Analyzing Chemical Equilibrium and Kinetics Using a Single-Molecule Simulation

Chemical reactions occur through the stochastic movement of individual molecules. Unlike bulk kinetics, which averages molecular behavior over thousands of molecules, this simulation focuses on a single molecule to directly observe state occupancy, transition times, and their connection to equilibrium and reaction rates.

This model simulates a single molecule that can switch between two states. The states differ in standard enthalpy (H°) and entropy (S°). The height difference represents ΔH°, while the width of each sector represents ΔS°. The two sectors are separated by a barrer (Ea).

HOW IT WORKS

State Occupancy and Equilibrium

The time a molecule spends in each state reflects the probability of being in that state. Over long periods, this probability corresponds to the equilibrium constant (Keq):

Keq = (residence time in red) / (residence time in green)

Since equilibrium is governed by Gibbs free energy (ΔG), Keq can be used to estimate ΔG:

ΔG = ΔG° + RT ln(Keq)

Thus, tracking residence time in each state provides direct estimates of Keq and ΔG, offering a microscopic understanding of equilibrium.

WAITING TIME AND RATE CONSTANTS

Defining Waiting Time

The waiting time represents how long a molecule remains in a state before transitioning.
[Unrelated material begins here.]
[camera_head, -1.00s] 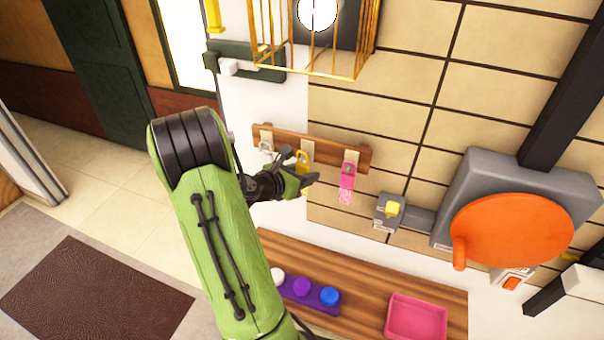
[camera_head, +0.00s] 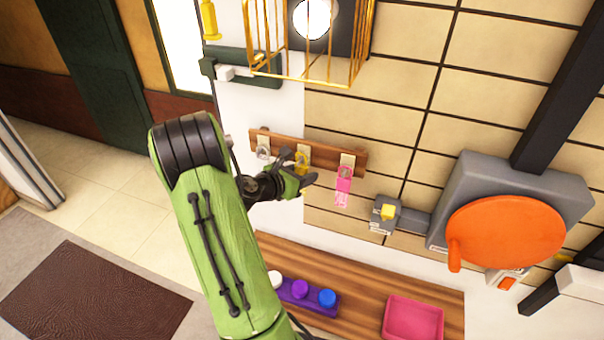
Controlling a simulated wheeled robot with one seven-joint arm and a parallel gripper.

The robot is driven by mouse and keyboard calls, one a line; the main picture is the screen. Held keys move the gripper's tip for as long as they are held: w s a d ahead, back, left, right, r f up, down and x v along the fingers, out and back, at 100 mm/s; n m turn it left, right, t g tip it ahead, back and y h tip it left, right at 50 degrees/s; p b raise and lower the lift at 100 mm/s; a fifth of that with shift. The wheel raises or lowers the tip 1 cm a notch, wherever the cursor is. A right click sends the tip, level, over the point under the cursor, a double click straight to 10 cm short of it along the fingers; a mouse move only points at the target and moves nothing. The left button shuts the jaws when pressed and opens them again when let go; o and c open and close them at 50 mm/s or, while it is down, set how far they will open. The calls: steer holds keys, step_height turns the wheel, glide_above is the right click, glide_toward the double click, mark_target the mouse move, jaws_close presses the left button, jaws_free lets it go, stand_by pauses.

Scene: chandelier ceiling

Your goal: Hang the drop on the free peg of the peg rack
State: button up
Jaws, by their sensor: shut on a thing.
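The peg rack (camera_head: 356,163) is a brown wooden board on the wall with light plates along it. A pink drop (camera_head: 343,186) hangs at its right plate. A small greyish fitting (camera_head: 263,151) shows at the left plate. My gripper (camera_head: 306,180) is in front of the middle plate, just below the board. It is shut on what appears to be a yellow drop (camera_head: 302,159), whose upper part shows above the fingers. The fingers hide the rest of it and part of the middle peg. I cannot tell whether the yellow piece is on the peg.
A gold wire cage (camera_head: 310,79) is above the rack. A grey box with an orange disc (camera_head: 508,232) stands at right, beside a small grey block with a yellow top (camera_head: 388,212). Below is a wooden shelf (camera_head: 362,292) with a pink tray (camera_head: 414,298) and a purple button strip (camera_head: 313,304).

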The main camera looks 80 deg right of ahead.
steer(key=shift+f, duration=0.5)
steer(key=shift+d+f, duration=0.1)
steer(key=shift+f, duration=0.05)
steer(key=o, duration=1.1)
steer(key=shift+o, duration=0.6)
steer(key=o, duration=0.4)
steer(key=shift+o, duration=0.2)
This waiting time is related to the rate constant (k) for the reaction:

k₁ = 1 / (average waiting time in state 1)
k₋₁ = 1 / (average waiting time in state 2)

Using Rate Constants to Estimate Equilibrium

At equilibrium, forward and reverse transition rates balance:

k₁[A] = k₋₁[B]

Rearranging:

Keq = k₁ / k₋₁

This shows that equilibrium constants can be obtained both from state occupancy and from rate constants derived from waiting times.

ACTIVATION ENERGY (Ea) FROM RATE CONSTANTS

According to the Arrhenius equation, the rate constants follow:

k = A * exp(-Ea / (R * T))

Taking the natural logarithm:

ln(k) = ln(A) - (Ea / R) * (1 / T)

By measuring rate constants across different temperatures and plotting ln(k) vs. 1/T, the slope gives Ea/R, allowing estimation of Ea for both forward and reverse reactions:

Ea₁ = slope forward * R
Ea₋₁ = slope reverse * R

In this single molecule simulation, the estimation of the rate constants by the waiting time at different temperatures can be used to assess the Ea for the forward and reverse reaction

KEY TAKEAWAYS

Time spent in each state determines Keq, which allows the estimation of ΔG.
Waiting time provides rate constants k₁ and k₋₁.
Rate constants can be used to estimate Keq, reinforcing equilibrium calculations.
Arrhenius analysis on rate constants enables Ea estimation.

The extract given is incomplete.